### Objective
Quote word for word the lines starting at the line with "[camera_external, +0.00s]" and ending at the final line of the entries. Leave out any pictures.
------------------------------------------------
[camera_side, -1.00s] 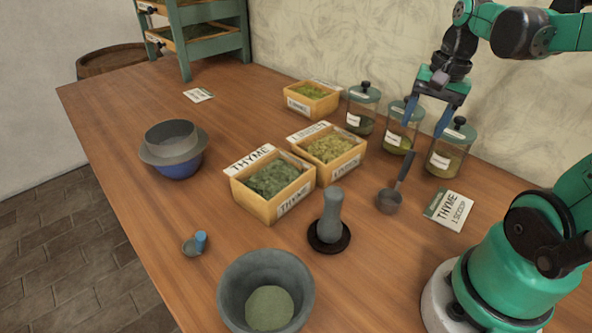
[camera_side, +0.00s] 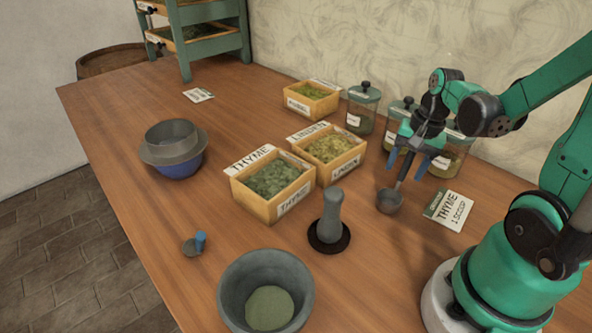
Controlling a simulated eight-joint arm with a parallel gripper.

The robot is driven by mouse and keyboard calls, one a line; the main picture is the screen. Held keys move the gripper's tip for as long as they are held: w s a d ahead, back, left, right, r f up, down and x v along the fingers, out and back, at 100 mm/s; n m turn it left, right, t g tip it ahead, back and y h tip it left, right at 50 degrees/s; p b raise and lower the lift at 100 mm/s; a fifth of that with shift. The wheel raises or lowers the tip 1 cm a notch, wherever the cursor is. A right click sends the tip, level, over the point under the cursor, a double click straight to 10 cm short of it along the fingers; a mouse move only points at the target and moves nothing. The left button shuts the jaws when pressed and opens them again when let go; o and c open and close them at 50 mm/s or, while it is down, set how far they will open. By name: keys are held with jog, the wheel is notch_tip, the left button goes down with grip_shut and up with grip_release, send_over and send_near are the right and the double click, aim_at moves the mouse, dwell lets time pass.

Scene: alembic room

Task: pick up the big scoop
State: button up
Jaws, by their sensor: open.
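The big scoop (camera_side: 389,201) is a grey metal bowl with a dark handle and lies on the wooden table, right of the pestle. Its handle points up and to the right, and its upper end is hidden behind my gripper. My gripper (camera_side: 407,172) has blue fingers pointing down, one on each side of the handle in the picture. It is open; I cannot tell whether the fingers touch the handle. A smaller scoop (camera_side: 192,247) with a blue handle lies at the front left.
Lidded jars (camera_side: 362,110) stand close behind my gripper. Boxes of thyme (camera_side: 268,206) and linden (camera_side: 346,169) are to the left. A pestle (camera_side: 330,214) stands near a mortar (camera_side: 228,285). A thyme card (camera_side: 461,210) lies right of the scoop.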

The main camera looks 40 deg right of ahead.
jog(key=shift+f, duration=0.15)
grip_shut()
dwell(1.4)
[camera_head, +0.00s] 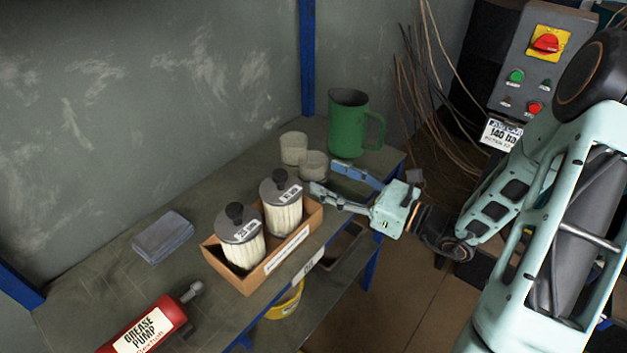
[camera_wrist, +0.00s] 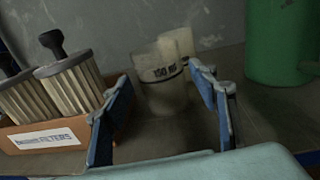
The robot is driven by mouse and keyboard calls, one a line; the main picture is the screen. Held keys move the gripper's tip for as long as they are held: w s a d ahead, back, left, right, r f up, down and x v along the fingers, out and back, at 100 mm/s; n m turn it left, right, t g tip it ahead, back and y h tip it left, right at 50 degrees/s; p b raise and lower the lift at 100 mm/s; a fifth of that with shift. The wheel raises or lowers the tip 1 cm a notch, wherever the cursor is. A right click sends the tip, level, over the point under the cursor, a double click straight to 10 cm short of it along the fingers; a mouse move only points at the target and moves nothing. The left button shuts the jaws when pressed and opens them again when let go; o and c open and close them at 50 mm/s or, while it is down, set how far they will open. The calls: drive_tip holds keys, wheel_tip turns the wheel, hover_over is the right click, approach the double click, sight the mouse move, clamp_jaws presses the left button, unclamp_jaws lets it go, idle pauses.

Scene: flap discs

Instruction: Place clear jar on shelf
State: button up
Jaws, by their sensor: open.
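Two small clear, cloudy jars stand upright on the shelf's top surface. The nearer jar (camera_head: 313,166) shows in the wrist view (camera_wrist: 163,88) with dark "150" lettering on its side. The farther jar (camera_head: 293,148) stands close behind it and is partly hidden in the wrist view (camera_wrist: 178,43). My gripper (camera_head: 324,179) is open and empty, its two blue fingers pointing at the nearer jar. In the wrist view the fingertips (camera_wrist: 161,80) lie on either side of that jar, which seems to be just beyond them. The shelf top (camera_head: 185,205) has a lower level beneath it.
A cardboard box (camera_head: 250,284) with two filters stands close left of my gripper. A green jug (camera_head: 347,125) stands behind to the right. A yellow object (camera_head: 285,303) is on the lower level.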

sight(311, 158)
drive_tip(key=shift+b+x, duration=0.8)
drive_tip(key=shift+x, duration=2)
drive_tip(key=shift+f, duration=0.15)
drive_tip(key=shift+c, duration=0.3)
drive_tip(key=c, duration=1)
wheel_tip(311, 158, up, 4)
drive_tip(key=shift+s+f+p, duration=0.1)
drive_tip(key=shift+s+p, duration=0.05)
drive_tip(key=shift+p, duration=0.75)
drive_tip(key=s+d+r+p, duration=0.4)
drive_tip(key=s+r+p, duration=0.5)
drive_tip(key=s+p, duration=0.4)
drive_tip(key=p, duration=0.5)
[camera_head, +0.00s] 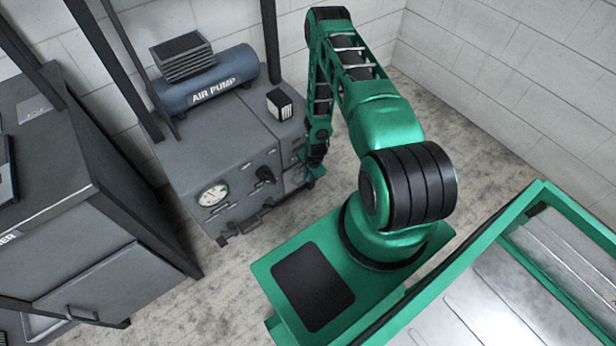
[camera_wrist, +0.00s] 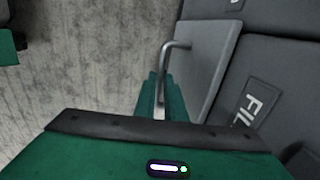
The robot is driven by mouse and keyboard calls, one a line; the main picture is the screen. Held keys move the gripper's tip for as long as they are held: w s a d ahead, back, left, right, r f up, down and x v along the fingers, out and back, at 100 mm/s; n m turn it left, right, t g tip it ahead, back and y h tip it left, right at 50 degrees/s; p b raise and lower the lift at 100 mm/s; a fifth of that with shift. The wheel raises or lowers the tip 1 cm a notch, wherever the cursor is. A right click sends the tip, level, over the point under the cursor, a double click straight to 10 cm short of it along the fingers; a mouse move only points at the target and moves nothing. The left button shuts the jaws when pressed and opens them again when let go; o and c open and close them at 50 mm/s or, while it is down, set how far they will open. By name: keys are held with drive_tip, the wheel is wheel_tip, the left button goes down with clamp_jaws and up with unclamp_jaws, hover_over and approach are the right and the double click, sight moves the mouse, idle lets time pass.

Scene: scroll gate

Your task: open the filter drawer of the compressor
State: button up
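The compressor (camera_head: 235,150) is a grey cabinet with a blue "AIR PUMP" tank on top. In the wrist view, a grey drawer front (camera_wrist: 208,65) carries a bent metal handle (camera_wrist: 174,47). My gripper (camera_head: 314,172) is low at the right end of the compressor's front. In the wrist view, my gripper's green fingers (camera_wrist: 161,98) are close together with the handle's bar between them. The drawer front stands proud of the panel; how far out it is, I cannot tell. The arm hides part of it in the head view.
A pressure gauge (camera_head: 213,194) and a black knob (camera_head: 265,175) are on the compressor's front. A small black-and-white box (camera_head: 280,104) sits on top. A dark cabinet (camera_head: 75,200) stands at left. Bare floor (camera_head: 455,125) lies right of the arm.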

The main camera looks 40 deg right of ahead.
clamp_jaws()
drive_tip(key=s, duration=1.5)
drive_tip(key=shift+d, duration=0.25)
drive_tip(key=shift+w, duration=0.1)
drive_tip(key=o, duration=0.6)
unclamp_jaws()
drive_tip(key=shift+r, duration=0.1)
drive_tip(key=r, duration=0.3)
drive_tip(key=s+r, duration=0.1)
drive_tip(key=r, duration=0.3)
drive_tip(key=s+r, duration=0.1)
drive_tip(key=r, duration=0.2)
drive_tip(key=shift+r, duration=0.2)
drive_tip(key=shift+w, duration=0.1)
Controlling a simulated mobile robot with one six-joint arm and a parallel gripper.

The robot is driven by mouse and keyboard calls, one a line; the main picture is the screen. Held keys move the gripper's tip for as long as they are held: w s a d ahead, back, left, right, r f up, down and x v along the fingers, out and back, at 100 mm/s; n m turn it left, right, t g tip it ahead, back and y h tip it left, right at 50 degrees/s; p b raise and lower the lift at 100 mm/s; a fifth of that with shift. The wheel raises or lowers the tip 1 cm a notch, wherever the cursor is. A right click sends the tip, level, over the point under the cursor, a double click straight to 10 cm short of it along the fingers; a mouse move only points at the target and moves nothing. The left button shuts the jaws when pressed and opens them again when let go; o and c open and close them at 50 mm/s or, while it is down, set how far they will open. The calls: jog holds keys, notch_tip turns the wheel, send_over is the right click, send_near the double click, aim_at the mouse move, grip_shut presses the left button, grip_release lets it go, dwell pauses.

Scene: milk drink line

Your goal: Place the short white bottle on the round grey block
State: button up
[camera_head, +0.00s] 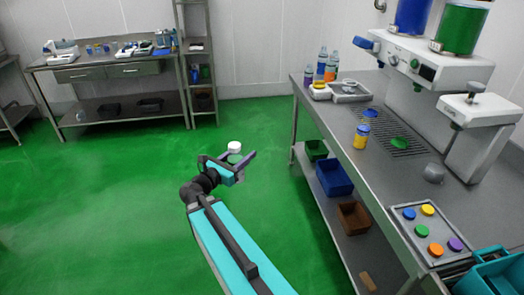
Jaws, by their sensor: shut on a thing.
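The short white bottle (234,147) is between the fingers of my gripper (238,159), which is shut on it. Only its white upper part shows clearly; the fingers hide the rest. My gripper holds it over the open green floor, left of the long steel table and apart from it. A small rounded grey thing (434,174), which looks like the round grey block, sits on the table at the right, below the drink machine. Its top looks bare, but it is too small to make out well.
The steel table (385,178) carries a yellow bottle (361,137), a drip grate (390,132), a tray of coloured caps (404,238) and a teal crate (495,272). The drink machine (425,62) overhangs its far side. Bins stand on the lower shelf. The floor around my arm is clear.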

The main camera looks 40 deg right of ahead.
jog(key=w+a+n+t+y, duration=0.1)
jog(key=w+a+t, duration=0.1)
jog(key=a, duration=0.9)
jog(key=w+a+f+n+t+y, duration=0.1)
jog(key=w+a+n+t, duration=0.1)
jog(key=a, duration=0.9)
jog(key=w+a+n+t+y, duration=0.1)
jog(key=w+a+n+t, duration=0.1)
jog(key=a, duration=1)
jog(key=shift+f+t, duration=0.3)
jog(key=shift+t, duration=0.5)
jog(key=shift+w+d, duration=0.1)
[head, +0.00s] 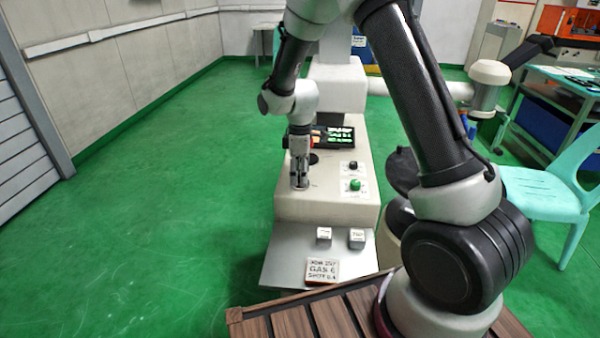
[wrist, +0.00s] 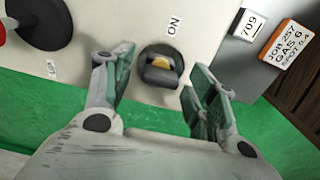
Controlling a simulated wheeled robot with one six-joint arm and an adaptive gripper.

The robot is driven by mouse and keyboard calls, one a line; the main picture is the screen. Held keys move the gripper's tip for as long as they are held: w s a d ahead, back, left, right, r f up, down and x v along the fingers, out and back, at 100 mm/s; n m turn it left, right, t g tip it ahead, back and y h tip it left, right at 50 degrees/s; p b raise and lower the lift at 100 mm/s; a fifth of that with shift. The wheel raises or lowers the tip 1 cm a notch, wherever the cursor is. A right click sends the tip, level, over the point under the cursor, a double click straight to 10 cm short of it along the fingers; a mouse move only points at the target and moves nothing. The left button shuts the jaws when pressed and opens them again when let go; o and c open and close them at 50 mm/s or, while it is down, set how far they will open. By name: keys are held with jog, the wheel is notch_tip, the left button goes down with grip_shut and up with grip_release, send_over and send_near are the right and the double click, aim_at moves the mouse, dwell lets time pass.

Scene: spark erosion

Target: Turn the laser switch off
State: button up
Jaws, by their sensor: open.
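The laser switch (wrist: 160,68) is a dark lever with a yellow patch in a round dark recess, seen in the wrist view. An "ON" label (wrist: 174,25) is beside it on the pale panel. My gripper (head: 299,182) points down over the left side of the machine's pale top in the head view. In the wrist view its fingers are spread, one on each side of the switch, with nothing held. I cannot tell whether they touch the panel. In the head view the gripper hides the switch.
A dark display (head: 335,138), a black knob (head: 353,166) and a green button (head: 355,185) are right of my gripper. White blocks (head: 323,234) and a "GAS 6" sign (head: 322,271) sit on the lower front ledge. Green floor is clear at left.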

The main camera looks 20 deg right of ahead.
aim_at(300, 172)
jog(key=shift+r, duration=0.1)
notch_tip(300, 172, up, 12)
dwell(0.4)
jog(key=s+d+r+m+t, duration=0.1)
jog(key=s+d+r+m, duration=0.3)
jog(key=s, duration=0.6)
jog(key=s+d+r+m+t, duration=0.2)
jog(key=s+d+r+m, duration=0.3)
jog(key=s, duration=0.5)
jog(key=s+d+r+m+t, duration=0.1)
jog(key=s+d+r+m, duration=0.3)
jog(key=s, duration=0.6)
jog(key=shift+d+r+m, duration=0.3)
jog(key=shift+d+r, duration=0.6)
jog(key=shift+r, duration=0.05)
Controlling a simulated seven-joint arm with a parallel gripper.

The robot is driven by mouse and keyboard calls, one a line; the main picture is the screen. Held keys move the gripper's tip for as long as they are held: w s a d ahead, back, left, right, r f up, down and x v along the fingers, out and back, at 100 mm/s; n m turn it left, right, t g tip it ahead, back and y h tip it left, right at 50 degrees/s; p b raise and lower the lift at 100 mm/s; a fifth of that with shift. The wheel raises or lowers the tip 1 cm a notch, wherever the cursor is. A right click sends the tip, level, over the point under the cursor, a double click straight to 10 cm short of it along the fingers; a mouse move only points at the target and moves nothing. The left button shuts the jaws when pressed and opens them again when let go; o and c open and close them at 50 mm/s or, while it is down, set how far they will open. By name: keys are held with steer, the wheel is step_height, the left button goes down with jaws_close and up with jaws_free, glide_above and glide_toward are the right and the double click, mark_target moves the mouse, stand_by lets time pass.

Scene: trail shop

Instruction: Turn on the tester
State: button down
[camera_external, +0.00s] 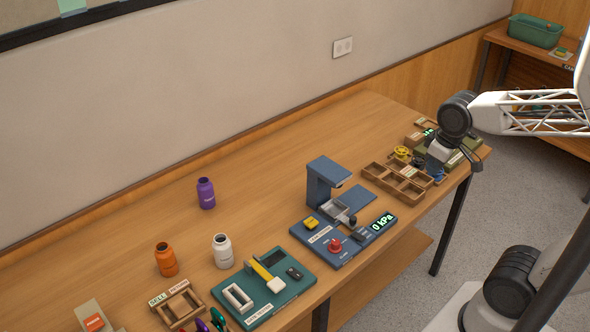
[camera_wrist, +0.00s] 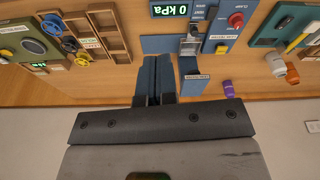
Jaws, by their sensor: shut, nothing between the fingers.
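A blue tester (camera_external: 345,228) with a tall blue head stands right of the table's middle. Its green display (camera_external: 382,221) reads 0 kPa and is lit. A red knob (camera_external: 334,245), a yellow part (camera_external: 311,223) and a dark switch (camera_external: 359,235) sit on its base. It shows upside down in the wrist view, with the red knob (camera_wrist: 236,20) at upper right. An olive unit (camera_external: 450,155) with a small lit display lies at the table's right end, partly behind my gripper (camera_external: 437,177). My gripper is shut and empty above the right end; its blue fingers (camera_wrist: 155,60) point down.
Wooden trays (camera_external: 398,184) with yellow and blue parts lie near my gripper. A green board (camera_external: 262,287) with a yellow-handled tool is left of the blue tester. Purple (camera_external: 206,193), orange (camera_external: 166,259) and white bottles (camera_external: 222,250) stand left. The back middle is clear.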

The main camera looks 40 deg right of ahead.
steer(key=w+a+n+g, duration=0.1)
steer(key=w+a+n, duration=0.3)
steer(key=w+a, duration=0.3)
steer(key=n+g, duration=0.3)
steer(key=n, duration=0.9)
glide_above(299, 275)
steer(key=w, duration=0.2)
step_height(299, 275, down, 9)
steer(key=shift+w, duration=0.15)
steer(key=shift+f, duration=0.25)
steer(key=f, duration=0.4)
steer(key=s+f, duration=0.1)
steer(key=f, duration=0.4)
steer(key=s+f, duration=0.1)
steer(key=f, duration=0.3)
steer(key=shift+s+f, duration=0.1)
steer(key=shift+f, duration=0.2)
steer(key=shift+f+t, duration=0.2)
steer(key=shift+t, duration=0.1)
------------------------------------------------
### Result of the exercise
[camera_external, +0.00s] 
[camera_wrist, +0.00s] 
Jaws, by their sensor: shut, nothing between the fingers.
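A blue tester (camera_external: 345,228) with a tall blue head stands right of the table's middle. Its green display (camera_external: 382,221) reads 0 kPa and is lit. A red knob (camera_external: 334,245), a yellow part (camera_external: 311,223) and a dark switch (camera_external: 359,235) sit on its base. It shows upside down in the wrist view, with the red knob (camera_wrist: 236,20) at upper right. An olive unit (camera_external: 450,155) with a small lit display lies at the table's right end, partly behind my gripper (camera_external: 437,177). My gripper is shut and empty above the right end; its blue fingers (camera_wrist: 155,60) point down.
Wooden trays (camera_external: 398,184) with yellow and blue parts lie near my gripper. A green board (camera_external: 262,287) with a yellow-handled tool is left of the blue tester. Purple (camera_external: 206,193), orange (camera_external: 166,259) and white bottles (camera_external: 222,250) stand left. The back middle is clear.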

The main camera looks 40 deg right of ahead.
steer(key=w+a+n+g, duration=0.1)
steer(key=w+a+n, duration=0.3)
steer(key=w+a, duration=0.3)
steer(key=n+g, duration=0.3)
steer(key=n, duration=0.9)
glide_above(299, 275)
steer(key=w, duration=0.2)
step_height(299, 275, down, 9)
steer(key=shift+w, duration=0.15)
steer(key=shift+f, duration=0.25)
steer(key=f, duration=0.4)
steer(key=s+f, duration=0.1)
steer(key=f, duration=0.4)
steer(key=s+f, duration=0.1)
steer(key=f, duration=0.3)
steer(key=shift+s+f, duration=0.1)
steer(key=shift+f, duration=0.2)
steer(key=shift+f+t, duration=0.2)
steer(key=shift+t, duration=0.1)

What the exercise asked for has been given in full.